Exercise requirements
Leave the pictures out and print every record below exactly as it stands.

Supplied records
=====

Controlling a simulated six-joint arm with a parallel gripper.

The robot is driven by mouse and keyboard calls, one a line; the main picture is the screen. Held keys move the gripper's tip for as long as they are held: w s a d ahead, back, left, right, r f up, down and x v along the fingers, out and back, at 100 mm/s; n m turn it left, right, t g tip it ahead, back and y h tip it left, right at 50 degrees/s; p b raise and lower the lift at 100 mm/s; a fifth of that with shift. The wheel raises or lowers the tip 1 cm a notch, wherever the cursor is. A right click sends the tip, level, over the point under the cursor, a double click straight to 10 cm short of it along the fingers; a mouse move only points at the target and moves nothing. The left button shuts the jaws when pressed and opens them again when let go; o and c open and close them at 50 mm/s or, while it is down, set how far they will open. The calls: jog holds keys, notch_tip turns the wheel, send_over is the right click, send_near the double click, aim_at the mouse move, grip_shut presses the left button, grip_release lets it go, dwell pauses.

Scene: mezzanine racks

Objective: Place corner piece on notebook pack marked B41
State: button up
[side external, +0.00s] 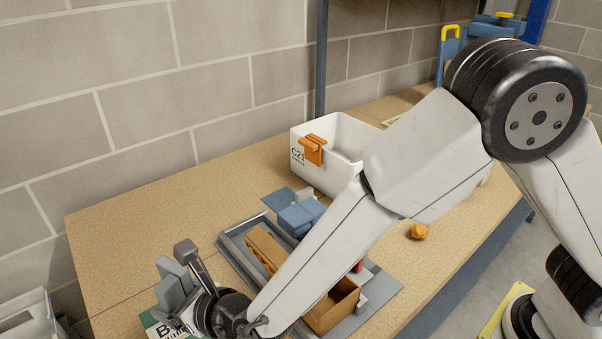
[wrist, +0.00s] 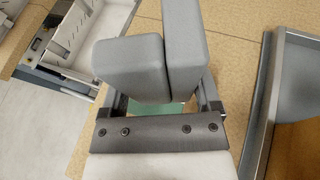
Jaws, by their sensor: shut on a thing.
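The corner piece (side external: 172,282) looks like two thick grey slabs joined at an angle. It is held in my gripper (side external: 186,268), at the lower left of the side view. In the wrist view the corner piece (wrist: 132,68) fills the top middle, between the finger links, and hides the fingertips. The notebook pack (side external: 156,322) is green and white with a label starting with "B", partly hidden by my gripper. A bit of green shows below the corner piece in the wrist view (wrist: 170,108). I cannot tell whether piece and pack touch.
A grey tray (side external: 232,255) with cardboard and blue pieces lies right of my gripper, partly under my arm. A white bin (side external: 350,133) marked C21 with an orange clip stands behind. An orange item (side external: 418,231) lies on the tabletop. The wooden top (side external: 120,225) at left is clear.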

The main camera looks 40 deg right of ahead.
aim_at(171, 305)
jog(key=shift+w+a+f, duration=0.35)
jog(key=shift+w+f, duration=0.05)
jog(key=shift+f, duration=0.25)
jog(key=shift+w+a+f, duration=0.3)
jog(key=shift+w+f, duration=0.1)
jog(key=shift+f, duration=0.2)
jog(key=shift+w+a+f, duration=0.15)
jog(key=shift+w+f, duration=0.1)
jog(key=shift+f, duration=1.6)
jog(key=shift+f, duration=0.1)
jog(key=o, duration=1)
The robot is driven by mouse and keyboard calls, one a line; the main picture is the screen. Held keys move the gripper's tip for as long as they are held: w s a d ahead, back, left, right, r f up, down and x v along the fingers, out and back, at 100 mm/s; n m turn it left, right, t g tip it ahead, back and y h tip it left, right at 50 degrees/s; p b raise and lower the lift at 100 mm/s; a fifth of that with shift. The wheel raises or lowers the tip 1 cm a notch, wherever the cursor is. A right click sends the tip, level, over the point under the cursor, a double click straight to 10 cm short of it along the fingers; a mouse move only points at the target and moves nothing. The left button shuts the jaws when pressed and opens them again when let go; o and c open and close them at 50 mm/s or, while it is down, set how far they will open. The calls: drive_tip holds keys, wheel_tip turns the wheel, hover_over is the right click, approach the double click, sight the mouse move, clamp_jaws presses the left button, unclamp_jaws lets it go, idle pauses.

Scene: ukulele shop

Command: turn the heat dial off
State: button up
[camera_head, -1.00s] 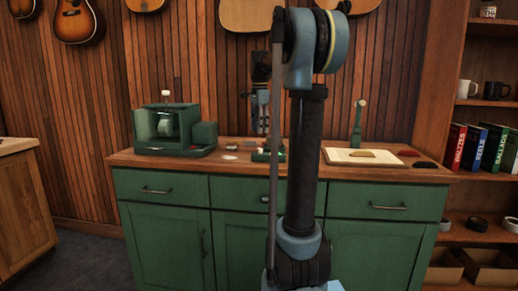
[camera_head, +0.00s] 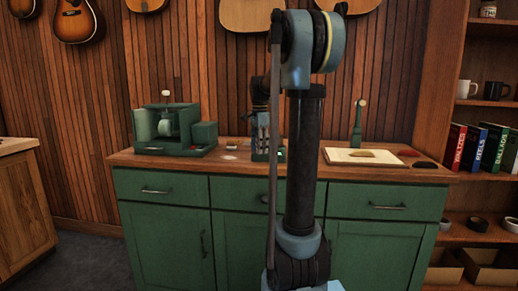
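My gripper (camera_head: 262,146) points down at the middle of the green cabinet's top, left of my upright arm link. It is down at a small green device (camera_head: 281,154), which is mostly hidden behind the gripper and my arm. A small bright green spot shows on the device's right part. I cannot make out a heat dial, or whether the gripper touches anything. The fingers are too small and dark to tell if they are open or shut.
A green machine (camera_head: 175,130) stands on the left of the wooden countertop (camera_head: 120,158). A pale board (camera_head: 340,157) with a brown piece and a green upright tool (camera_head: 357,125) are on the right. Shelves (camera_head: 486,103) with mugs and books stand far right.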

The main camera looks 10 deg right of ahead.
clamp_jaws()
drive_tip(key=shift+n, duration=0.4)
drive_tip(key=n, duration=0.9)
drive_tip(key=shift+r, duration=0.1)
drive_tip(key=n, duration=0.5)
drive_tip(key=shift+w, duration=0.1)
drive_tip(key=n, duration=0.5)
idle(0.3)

=====

Final result
Controlling a simulated six-joint arm with a parallel gripper.

The robot is driven by mouse and keyboard calls, one a line; the main picture is the screen. Held keys move the gripper's tip for as long as they are held: w s a d ahead, back, left, right, r f up, down and x v along the fingers, out and back, at 100 mm/s; n m turn it left, right, t g tip it ahead, back and y h tip it left, right at 50 degrees/s; p b raise and lower the lift at 100 mm/s; a fifth of that with shift. The wheel raises or lowers the tip 1 cm a notch, wherever the cursor is. A right click sends the tip, level, over the point under the cursor, a double click straight to 10 cm short of it along the fingers; a mouse move only points at the target and moves nothing. The left button shuts the jaws when pressed and opens them again when let go; o and c open and close them at 50 mm/s or, while it is down, set how far they will open. The calls: jog holds keys, notch_tip turns the wheel, send_over is the right click, send_near the double click, aim_at the mouse move, grip_shut presses the left button, grip_release lets it go, dwell pauses.

Scene: mezzanine racks

Objective: Place corner piece on notebook pack marked B41
State: button up
[side external, +0.00s] 
[wrist, +0.00s] 
Jaws, by their sensor: shut on a thing.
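The corner piece (side external: 172,282) looks like two thick grey slabs joined at an angle. It is held in my gripper (side external: 186,268), at the lower left of the side view. In the wrist view the corner piece (wrist: 132,68) fills the top middle, between the finger links, and hides the fingertips. The notebook pack (side external: 156,322) is green and white with a label starting with "B", partly hidden by my gripper. A bit of green shows below the corner piece in the wrist view (wrist: 170,108). I cannot tell whether piece and pack touch.
A grey tray (side external: 232,255) with cardboard and blue pieces lies right of my gripper, partly under my arm. A white bin (side external: 350,133) marked C21 with an orange clip stands behind. An orange item (side external: 418,231) lies on the tabletop. The wooden top (side external: 120,225) at left is clear.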

The main camera looks 40 deg right of ahead.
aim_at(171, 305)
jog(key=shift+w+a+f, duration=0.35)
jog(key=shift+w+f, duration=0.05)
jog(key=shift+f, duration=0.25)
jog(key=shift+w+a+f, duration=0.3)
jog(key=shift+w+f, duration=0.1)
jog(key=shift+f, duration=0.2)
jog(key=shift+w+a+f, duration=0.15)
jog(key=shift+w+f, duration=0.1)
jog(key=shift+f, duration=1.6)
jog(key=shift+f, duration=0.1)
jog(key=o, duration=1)
The robot is driven by mouse and keyboard calls, one a line; the main picture is the screen. Held keys move the gripper's tip for as long as they are held: w s a d ahead, back, left, right, r f up, down and x v along the fingers, out and back, at 100 mm/s; n m turn it left, right, t g tip it ahead, back and y h tip it left, right at 50 degrees/s; p b raise and lower the lift at 100 mm/s; a fifth of that with shift. The wheel raises or lowers the tip 1 cm a notch, wherever the cursor is. A right click sends the tip, level, over the point under the cursor, a double click straight to 10 cm short of it along the fingers; a mouse move only points at the target and moves nothing. The left button shuts the jaws when pressed and opens them again when let go; o and c open and close them at 50 mm/s or, while it is down, set how far they will open. The calls: drive_tip holds keys, wheel_tip turns the wheel, hover_over is the right click, approach the double click, sight the mouse move, clamp_jaws presses the left button, unclamp_jaws lets it go, idle pauses.

Scene: ukulele shop

Command: turn the heat dial off
State: button up
[camera_head, -1.00s] 
[camera_head, +0.00s] 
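My gripper (camera_head: 262,146) points down at the middle of the green cabinet's top, left of my upright arm link. It is down at a small green device (camera_head: 281,154), which is mostly hidden behind the gripper and my arm. A small bright green spot shows on the device's right part. I cannot make out a heat dial, or whether the gripper touches anything. The fingers are too small and dark to tell if they are open or shut.
A green machine (camera_head: 175,130) stands on the left of the wooden countertop (camera_head: 120,158). A pale board (camera_head: 340,157) with a brown piece and a green upright tool (camera_head: 357,125) are on the right. Shelves (camera_head: 486,103) with mugs and books stand far right.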

The main camera looks 10 deg right of ahead.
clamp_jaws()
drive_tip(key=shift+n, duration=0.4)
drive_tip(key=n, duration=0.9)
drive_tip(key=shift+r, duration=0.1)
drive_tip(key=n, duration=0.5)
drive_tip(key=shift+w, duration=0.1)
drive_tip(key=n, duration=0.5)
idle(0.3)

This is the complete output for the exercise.